== TO DO ==
The required output consists solely of the lines from the one containing "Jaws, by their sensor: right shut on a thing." down to the one containing "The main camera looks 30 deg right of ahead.", both included, each quoted exactly.

== EXTRACTED RECORDS ==
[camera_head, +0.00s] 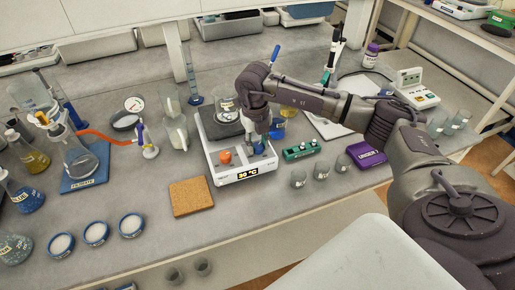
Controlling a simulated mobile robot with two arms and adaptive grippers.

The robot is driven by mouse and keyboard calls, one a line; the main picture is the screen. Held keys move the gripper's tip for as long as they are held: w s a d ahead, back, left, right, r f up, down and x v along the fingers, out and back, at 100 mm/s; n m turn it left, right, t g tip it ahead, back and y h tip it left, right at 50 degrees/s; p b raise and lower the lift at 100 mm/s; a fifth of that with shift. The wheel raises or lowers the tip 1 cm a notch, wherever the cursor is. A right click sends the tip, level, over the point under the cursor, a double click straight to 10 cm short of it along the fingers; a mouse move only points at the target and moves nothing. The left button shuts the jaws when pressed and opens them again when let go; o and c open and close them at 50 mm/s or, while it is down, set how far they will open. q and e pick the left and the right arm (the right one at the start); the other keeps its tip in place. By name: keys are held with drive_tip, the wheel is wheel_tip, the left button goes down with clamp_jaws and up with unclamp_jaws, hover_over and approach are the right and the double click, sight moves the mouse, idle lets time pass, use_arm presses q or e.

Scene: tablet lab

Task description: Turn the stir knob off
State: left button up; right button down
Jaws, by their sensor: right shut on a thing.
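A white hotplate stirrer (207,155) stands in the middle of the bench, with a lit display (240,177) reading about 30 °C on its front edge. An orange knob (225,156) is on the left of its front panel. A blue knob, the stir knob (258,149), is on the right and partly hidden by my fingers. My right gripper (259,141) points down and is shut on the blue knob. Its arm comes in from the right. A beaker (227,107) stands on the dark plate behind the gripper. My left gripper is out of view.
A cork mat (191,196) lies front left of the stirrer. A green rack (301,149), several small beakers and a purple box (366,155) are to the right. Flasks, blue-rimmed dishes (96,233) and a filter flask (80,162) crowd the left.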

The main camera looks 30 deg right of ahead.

---

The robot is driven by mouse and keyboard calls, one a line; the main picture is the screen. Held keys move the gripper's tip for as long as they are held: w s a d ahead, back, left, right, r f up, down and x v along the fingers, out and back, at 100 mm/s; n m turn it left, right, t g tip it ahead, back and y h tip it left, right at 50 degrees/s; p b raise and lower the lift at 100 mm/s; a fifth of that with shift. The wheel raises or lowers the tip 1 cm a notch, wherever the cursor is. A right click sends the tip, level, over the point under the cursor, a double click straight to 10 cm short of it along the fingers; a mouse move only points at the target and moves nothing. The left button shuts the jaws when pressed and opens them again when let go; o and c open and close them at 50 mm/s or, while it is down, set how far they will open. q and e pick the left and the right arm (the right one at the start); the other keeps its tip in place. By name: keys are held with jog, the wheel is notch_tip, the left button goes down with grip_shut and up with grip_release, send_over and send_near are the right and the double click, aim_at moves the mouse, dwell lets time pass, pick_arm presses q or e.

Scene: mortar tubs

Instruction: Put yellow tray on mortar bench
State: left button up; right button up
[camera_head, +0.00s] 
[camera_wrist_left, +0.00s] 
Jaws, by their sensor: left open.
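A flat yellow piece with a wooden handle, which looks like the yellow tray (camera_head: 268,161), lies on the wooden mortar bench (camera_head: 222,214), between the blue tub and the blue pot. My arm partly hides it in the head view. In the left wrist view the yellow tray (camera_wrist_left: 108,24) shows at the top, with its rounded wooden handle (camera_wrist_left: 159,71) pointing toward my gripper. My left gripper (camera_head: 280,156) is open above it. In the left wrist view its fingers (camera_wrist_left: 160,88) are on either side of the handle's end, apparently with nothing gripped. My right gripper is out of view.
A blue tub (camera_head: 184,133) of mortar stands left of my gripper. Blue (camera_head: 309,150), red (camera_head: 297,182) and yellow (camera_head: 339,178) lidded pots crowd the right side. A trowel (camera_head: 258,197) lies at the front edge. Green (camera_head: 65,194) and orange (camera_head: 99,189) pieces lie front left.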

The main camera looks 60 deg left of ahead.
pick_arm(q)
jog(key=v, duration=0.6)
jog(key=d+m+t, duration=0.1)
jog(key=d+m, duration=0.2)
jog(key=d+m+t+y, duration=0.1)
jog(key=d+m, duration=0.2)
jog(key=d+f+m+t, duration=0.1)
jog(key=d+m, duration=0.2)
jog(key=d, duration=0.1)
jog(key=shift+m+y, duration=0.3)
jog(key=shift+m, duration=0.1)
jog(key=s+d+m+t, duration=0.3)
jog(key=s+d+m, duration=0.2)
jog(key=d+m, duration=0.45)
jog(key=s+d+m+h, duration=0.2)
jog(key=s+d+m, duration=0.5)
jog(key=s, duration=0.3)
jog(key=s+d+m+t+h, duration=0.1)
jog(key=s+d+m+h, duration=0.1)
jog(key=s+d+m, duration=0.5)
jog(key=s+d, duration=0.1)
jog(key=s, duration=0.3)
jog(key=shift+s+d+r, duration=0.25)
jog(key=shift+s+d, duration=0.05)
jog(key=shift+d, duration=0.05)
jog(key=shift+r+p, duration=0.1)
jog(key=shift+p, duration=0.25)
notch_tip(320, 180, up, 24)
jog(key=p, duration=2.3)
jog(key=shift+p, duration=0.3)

== THE OUTPUT ==
Jaws, by their sensor: right shut on a thing.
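A white hotplate stirrer (207,155) stands in the middle of the bench, with a lit display (240,177) reading about 30 °C on its front edge. An orange knob (225,156) is on the left of its front panel. A blue knob, the stir knob (258,149), is on the right and partly hidden by my fingers. My right gripper (259,141) points down and is shut on the blue knob. Its arm comes in from the right. A beaker (227,107) stands on the dark plate behind the gripper. My left gripper is out of view.
A cork mat (191,196) lies front left of the stirrer. A green rack (301,149), several small beakers and a purple box (366,155) are to the right. Flasks, blue-rimmed dishes (96,233) and a filter flask (80,162) crowd the left.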

The main camera looks 30 deg right of ahead.

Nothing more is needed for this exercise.